MASSENA - If Massena receives a $250,000 Main Street grant award, downtown may experience over $2 million in new investment, according to economic development specialist Jason A. Clark.
The Business Development Corporation for a Greater Massena applied for the funding from the New York Main Street Grant Program Monday. Owners of 19 different downtown buildings have signed letters of commitment indicating they will participate in the program if Massena receives the funds. Mr. Clark declined to provide the names of the building owners and the specific projects proposed because the application is pending.
The program requires all owners to match the funds the grant provides them. If all $250,000 of the funds were used, the Main Street grant would create a minimum of $500,000 in public-private investment.
But downtown Massena owners have pledged an additional $1,923,500 on top of the $250,000 grant, totaling $2,173,5000 in pledged investments.
That is an enormous commitment, Mr. Clark said. This is the strongest application that we ever submitted.
The grant could lead to the construction of three new downtown apartments, four new businesses and the expansion of others. A total of 19 building facades will could receive improvements from the grant, and the proposed projects may create 47 new jobs downtown, Mr. Clark said.
The grant will aim to transform downtown into an eateries and entertainment district open after 5 p.m., according to an application summary. The grant application is part of a larger revitalization effort underway, including the formation of committees to investigate revitalizing the Schine Theater and updating building codes.
Mr. Clarks data was met with some skepticism at Thursdays board meeting. Board member Crista Makdouli ran through a list of downtown building owners in her head and wondered how some would finance the improvements. Mr. Clark said the owners will finance the improvements through loans, credit or cash, and was confident in their ability to do so.
Board member Ronald J. Bacon questioned the estimated 47 jobs the grant would create.
Does that include the workers that are being hired to make the facade improvements? he asked.
Thats in addition, Mr. Clark said.
In 2005, the BDC received a $174,000 Main Street grant.

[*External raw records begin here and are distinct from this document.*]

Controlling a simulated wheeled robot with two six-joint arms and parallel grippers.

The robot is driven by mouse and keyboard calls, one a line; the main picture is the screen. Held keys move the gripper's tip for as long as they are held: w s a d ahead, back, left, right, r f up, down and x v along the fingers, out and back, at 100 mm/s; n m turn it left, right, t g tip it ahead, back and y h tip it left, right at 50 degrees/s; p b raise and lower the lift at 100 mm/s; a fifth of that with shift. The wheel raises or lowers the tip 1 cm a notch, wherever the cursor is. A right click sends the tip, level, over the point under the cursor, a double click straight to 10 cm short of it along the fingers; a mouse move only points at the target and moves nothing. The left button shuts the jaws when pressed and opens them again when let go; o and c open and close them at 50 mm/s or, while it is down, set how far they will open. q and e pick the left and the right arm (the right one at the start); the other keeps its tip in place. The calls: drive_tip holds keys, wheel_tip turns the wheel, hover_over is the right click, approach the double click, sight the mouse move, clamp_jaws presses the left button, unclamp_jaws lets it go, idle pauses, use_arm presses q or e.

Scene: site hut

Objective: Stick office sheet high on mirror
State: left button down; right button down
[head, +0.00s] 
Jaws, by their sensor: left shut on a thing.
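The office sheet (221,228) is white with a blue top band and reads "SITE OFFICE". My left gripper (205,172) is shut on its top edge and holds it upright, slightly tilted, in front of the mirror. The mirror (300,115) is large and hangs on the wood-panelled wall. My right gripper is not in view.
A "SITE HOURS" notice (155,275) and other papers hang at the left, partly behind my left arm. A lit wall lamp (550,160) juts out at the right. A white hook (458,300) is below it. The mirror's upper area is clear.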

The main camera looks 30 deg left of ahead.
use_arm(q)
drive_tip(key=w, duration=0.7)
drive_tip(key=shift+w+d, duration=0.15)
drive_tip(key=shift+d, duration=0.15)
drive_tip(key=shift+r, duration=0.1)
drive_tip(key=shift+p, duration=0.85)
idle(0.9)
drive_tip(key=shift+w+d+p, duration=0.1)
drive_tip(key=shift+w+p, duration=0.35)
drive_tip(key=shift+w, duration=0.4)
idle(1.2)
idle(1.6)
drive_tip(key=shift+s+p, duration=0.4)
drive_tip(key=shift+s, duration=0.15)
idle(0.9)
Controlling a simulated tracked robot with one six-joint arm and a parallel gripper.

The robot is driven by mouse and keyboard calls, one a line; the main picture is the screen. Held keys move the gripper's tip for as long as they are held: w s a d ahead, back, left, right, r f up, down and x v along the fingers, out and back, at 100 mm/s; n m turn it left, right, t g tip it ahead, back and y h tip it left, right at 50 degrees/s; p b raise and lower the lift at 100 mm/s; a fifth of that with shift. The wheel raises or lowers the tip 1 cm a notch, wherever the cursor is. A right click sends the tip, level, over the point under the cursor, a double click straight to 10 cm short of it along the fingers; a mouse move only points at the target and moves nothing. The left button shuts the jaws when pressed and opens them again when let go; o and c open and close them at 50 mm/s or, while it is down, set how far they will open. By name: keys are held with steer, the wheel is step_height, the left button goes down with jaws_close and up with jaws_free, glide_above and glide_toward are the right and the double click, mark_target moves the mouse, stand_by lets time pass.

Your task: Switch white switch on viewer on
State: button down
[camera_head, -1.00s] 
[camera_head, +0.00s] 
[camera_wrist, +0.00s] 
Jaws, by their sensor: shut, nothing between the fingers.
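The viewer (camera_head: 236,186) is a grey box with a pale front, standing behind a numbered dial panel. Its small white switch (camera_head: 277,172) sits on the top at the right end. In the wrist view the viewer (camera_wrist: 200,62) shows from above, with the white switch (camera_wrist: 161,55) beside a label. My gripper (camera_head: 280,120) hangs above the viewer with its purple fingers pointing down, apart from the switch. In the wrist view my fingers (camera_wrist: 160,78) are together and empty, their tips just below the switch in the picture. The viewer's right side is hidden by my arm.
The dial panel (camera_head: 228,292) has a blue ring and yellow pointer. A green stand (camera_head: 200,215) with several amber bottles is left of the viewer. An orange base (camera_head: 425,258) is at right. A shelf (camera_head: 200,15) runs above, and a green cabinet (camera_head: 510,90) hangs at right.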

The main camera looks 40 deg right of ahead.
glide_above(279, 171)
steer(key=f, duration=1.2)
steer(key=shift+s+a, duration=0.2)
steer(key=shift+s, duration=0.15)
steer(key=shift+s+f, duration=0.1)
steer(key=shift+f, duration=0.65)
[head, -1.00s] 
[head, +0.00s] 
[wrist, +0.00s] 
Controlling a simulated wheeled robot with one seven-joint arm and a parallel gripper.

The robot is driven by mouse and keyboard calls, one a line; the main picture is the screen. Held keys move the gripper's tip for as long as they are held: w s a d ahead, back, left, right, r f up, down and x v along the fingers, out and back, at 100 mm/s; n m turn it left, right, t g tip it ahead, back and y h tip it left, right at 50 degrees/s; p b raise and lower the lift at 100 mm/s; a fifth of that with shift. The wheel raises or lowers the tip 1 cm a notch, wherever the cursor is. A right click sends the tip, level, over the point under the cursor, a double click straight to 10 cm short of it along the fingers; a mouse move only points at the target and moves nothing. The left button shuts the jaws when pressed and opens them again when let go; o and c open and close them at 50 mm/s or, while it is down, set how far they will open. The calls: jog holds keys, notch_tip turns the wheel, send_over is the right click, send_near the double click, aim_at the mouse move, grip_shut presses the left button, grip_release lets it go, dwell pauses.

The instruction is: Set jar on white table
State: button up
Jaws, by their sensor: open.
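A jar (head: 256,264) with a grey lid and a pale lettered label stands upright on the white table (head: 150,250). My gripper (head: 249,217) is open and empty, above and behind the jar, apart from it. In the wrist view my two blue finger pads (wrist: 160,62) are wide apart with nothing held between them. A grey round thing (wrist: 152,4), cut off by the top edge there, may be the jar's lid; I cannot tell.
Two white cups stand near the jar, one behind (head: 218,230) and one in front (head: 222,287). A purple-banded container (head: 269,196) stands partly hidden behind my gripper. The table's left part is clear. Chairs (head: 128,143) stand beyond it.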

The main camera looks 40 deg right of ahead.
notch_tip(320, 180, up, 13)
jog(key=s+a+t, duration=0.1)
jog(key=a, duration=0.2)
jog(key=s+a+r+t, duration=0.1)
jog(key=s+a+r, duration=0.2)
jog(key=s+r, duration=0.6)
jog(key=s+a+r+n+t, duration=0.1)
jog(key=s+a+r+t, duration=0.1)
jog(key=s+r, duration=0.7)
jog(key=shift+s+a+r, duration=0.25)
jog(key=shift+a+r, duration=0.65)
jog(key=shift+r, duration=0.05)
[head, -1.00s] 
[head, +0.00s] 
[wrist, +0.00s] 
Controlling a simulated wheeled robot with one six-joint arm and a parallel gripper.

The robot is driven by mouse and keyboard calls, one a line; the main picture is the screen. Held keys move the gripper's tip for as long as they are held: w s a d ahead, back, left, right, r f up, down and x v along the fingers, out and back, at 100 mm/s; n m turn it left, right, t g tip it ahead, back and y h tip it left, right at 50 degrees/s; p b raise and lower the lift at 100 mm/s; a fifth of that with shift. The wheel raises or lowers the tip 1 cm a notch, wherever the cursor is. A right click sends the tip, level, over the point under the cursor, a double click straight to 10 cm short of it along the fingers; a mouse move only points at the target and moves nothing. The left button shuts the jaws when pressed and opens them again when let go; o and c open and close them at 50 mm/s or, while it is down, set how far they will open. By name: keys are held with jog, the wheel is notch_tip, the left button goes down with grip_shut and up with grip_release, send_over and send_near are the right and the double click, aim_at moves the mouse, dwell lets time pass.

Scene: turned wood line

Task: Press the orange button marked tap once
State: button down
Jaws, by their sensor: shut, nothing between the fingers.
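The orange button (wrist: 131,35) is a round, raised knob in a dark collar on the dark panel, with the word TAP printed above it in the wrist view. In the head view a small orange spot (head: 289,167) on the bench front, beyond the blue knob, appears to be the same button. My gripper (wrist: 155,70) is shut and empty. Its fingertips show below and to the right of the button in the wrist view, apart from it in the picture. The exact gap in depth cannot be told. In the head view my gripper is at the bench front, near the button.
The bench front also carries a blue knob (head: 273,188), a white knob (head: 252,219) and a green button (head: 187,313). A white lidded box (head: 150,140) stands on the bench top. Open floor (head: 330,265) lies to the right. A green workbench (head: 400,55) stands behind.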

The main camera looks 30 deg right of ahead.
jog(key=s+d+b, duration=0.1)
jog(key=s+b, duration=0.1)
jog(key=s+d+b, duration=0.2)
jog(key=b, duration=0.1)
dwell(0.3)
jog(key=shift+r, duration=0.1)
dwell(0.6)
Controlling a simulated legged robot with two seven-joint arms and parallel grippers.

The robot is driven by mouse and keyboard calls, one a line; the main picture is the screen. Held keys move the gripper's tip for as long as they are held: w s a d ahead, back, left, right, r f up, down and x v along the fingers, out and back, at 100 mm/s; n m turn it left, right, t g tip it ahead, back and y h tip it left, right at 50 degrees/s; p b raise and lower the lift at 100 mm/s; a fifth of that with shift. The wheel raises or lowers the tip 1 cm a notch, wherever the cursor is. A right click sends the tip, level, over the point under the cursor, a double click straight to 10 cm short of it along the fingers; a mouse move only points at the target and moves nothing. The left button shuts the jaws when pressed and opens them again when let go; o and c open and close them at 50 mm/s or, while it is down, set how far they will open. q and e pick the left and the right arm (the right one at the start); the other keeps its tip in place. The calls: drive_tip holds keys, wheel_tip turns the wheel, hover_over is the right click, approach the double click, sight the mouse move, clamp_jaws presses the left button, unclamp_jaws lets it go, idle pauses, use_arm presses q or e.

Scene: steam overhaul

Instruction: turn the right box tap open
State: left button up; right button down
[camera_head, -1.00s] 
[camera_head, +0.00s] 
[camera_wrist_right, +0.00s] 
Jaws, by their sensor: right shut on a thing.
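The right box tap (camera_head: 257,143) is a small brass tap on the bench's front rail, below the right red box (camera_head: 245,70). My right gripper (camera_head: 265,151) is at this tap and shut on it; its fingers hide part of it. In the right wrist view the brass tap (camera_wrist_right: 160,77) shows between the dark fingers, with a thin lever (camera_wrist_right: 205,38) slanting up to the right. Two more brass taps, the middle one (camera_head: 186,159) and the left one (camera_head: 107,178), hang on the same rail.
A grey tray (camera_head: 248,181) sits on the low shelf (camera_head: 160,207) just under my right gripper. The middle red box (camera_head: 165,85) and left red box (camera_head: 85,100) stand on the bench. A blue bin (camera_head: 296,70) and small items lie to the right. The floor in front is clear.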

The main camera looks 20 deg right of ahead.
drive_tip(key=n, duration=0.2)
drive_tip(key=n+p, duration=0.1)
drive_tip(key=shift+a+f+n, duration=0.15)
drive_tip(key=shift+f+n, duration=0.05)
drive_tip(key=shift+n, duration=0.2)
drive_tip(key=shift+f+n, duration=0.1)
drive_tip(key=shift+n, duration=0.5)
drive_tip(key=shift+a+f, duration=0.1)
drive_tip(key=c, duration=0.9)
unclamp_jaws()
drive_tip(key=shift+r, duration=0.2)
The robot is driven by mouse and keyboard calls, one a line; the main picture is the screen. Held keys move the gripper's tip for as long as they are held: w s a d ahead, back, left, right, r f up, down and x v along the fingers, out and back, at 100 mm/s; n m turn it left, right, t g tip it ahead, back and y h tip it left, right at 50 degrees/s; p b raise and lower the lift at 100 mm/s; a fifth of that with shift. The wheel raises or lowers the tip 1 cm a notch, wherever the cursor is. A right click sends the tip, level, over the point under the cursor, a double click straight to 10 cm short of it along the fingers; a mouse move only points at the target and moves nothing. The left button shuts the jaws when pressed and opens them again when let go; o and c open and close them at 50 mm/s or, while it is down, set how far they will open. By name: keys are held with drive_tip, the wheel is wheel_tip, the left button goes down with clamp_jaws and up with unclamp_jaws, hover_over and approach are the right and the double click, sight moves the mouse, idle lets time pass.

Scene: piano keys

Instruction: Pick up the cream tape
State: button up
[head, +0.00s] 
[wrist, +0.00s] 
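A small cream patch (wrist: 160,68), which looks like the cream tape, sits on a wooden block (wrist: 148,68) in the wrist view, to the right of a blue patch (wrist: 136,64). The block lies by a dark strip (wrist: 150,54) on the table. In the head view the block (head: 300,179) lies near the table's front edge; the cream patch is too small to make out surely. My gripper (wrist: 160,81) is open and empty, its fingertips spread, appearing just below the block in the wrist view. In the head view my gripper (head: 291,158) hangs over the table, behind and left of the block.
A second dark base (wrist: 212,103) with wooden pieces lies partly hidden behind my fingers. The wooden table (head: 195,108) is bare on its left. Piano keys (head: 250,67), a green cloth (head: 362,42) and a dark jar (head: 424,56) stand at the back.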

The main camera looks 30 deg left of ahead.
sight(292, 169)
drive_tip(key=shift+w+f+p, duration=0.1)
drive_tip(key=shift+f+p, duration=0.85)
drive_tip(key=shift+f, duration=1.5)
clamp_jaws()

The 2005 project provided Hughs Barbershop with $352.81 for improvements; the now-defunct Main Street Florist with $10,000; Eric Gustafson, 45 Main St., with $10,000; Phil Sheehan, 69 Main with $12,906.43; and Mike Almasian, 57 - 61 Main St., with three projects at $30,000 total.
The BDC also appropriated $60,000 of that grant to the owners of China Doll restaurant, which was damaged in a 2008 fire. It used the another $13,000 to purchase benches and trash cans last year.
Mr. Clark provided the information on the grant in the beginning of Thursdays meeting, prior to when he tendered his resignation to the BDCs board of directors during an executive session.